(THE PROBLEM): Lines containing the word "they" are to be counted; state their number and nothing further.

==============================

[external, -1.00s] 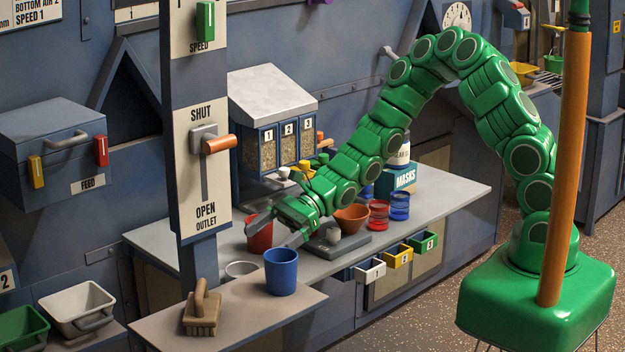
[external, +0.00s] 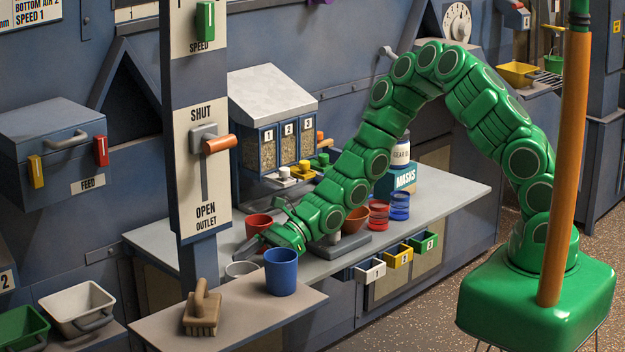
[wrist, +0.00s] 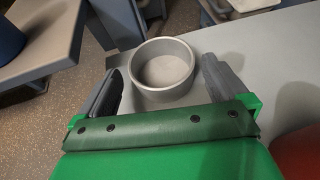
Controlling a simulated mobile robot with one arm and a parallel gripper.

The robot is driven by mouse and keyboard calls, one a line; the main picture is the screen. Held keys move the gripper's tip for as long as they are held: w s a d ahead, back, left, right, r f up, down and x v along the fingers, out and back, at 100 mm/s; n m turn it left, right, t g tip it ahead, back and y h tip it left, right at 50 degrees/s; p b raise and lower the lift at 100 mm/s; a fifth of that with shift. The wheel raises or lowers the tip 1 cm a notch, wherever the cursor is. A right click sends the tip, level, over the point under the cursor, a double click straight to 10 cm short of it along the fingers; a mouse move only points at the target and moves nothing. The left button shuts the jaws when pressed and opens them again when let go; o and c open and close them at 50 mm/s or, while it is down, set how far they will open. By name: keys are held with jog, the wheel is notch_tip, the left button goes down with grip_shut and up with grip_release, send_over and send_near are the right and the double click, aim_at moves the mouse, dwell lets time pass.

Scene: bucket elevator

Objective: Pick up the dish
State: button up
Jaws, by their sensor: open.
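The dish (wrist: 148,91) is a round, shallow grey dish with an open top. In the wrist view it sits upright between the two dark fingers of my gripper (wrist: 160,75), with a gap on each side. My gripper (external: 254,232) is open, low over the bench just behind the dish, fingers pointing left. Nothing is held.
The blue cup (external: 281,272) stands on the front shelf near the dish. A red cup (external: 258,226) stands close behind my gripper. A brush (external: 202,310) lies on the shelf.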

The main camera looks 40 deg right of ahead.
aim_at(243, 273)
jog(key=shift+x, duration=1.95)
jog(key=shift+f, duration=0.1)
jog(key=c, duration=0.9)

==============================

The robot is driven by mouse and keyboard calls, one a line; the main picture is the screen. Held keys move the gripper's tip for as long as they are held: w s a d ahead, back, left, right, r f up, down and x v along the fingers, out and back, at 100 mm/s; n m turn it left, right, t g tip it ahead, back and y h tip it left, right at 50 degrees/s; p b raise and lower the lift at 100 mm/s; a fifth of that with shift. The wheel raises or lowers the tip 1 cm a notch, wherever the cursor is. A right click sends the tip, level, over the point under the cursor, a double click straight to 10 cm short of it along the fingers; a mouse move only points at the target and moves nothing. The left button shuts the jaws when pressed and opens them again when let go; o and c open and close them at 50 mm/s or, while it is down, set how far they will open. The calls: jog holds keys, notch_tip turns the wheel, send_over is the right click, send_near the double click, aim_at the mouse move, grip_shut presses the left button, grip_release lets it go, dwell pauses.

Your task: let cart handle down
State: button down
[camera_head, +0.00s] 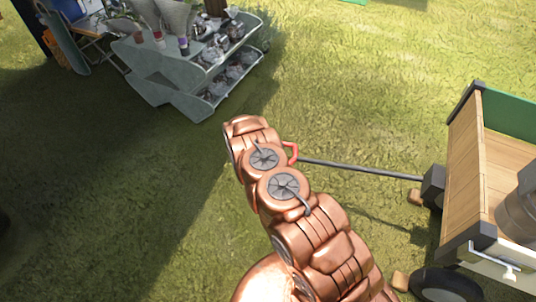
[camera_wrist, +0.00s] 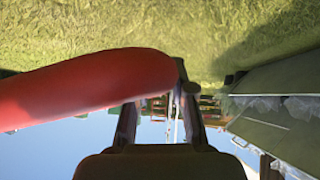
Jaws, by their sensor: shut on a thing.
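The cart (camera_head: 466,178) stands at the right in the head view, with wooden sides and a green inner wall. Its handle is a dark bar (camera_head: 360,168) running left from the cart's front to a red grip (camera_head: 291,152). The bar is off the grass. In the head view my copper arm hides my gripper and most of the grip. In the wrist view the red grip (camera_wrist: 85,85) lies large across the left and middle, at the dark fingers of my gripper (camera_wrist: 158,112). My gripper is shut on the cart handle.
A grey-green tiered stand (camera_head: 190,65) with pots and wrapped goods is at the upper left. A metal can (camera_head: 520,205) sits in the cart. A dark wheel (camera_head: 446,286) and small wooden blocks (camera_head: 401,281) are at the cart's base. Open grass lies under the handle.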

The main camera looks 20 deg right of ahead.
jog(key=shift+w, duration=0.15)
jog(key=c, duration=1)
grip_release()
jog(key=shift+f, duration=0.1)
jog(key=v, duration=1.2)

==============================

(RESULT FOR THIS EXERCISE): 2